## Dataset excerpts
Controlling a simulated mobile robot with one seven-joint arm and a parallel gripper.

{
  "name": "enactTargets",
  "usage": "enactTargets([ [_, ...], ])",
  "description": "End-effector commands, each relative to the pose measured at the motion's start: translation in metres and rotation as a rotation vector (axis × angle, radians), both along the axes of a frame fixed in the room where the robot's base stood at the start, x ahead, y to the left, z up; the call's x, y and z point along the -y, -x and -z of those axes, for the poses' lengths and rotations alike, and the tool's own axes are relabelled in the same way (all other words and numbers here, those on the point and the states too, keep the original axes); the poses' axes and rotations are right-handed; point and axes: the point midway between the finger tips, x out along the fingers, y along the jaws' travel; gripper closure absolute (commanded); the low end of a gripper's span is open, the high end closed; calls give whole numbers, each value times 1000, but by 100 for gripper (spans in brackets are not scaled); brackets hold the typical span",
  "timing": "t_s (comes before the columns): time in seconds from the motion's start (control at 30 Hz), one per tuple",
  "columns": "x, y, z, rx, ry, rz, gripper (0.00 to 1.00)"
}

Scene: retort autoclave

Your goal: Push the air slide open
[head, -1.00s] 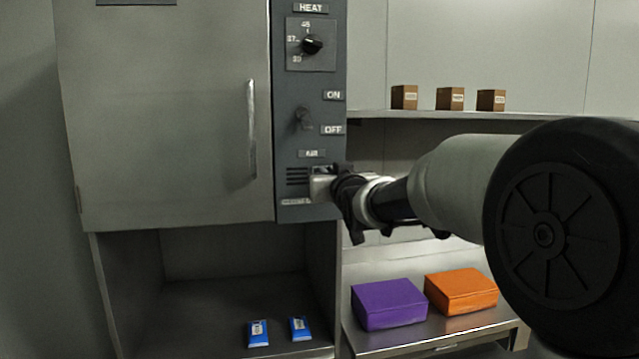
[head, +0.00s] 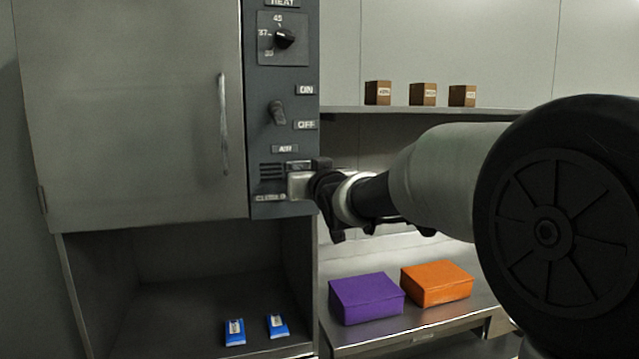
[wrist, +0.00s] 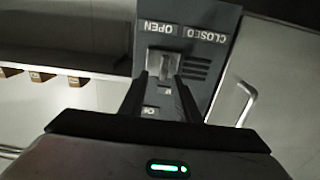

...

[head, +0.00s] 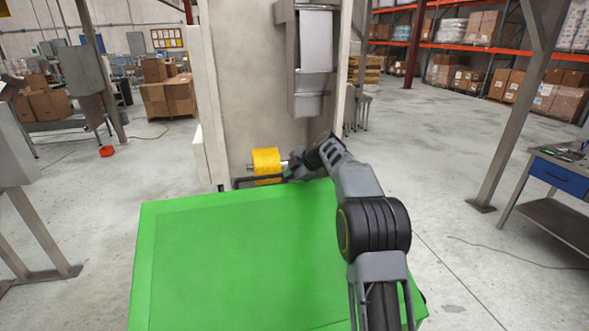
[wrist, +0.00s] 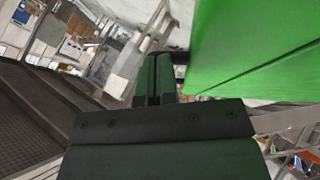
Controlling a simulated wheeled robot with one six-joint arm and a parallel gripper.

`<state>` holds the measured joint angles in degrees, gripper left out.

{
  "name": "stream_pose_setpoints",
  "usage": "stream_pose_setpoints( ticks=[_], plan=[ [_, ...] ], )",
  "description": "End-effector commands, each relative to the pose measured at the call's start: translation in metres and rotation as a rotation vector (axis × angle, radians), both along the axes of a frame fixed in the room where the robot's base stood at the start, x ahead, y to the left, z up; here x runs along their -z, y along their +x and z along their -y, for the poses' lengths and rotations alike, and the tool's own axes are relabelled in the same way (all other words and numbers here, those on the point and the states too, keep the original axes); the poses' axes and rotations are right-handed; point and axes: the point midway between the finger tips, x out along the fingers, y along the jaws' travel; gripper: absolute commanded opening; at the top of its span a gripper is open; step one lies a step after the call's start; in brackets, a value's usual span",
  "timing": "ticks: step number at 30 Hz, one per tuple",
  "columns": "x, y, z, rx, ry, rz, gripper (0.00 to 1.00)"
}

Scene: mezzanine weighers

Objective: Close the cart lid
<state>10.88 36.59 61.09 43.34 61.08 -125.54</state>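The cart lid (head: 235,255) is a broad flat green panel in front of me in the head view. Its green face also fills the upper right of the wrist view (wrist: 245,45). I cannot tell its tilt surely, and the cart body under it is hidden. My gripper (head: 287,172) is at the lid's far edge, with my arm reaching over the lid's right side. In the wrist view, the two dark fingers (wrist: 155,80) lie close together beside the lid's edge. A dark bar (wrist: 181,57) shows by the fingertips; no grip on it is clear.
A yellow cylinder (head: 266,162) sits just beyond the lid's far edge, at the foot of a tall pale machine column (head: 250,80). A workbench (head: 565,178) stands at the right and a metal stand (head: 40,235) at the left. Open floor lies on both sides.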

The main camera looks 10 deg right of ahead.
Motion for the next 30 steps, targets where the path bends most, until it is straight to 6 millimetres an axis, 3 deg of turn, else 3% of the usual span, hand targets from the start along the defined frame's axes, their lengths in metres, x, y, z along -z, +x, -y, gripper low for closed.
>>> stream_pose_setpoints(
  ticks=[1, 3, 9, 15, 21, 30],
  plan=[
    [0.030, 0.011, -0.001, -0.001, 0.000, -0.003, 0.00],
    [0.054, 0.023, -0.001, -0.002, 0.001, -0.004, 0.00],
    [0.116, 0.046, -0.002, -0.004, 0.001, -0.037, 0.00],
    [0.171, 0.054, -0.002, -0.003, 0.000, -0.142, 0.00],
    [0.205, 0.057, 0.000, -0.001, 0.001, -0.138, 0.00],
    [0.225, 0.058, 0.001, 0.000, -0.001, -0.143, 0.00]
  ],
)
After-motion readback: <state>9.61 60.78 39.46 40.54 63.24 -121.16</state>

## What to produce
How many lines in the data contain the string "from"? Respond with the number only.

## Solution
2